# Recorded data

**********

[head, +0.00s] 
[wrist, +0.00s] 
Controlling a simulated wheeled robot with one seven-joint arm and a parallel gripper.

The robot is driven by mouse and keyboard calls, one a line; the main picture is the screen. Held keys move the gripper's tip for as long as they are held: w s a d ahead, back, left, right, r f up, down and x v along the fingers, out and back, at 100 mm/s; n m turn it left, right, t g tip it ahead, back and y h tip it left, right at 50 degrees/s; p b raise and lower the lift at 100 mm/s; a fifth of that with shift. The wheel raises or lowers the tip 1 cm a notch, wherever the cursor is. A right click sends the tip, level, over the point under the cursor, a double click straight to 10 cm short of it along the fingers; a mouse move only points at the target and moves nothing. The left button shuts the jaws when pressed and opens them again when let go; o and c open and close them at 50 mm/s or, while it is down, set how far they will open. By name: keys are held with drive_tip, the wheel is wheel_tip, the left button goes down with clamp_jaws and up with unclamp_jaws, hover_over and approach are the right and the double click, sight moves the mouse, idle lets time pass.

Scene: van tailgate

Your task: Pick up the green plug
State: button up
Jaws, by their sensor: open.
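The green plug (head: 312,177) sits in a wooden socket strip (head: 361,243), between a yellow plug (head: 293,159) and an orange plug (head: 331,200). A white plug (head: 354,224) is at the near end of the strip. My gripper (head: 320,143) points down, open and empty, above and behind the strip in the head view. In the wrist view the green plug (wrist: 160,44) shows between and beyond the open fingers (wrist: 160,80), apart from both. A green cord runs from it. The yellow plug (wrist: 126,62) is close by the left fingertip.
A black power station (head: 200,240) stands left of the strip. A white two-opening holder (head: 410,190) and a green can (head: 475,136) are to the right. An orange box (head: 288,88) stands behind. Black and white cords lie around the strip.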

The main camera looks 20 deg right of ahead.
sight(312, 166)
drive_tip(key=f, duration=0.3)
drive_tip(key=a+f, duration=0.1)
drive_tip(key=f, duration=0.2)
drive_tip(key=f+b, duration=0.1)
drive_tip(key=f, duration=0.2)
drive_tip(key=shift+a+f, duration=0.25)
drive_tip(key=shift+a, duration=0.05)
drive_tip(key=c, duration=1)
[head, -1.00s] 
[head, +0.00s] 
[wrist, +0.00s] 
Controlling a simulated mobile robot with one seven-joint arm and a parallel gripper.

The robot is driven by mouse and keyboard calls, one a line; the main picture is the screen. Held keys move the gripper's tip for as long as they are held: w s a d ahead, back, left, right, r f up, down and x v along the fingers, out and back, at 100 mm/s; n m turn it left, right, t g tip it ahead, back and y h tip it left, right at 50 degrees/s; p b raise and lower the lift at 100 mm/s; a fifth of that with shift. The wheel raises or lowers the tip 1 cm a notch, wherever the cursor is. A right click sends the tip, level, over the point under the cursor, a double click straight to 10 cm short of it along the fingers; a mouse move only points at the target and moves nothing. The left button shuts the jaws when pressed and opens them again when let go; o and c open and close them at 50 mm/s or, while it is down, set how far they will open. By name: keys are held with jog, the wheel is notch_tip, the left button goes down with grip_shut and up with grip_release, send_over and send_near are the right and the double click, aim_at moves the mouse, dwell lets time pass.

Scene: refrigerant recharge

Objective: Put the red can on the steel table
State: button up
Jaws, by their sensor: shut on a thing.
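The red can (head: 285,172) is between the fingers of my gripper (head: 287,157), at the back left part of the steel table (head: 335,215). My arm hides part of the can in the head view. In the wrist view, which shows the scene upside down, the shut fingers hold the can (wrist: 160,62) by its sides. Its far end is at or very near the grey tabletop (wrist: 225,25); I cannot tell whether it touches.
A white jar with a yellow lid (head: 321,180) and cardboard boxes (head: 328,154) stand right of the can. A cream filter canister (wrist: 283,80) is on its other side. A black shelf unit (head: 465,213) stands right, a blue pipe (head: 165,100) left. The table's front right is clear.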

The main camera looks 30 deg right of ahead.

**********

# Task brief
Check each line of the data above for the word "joint" and say how many lines have it. Give the number alone.

# Right answer
2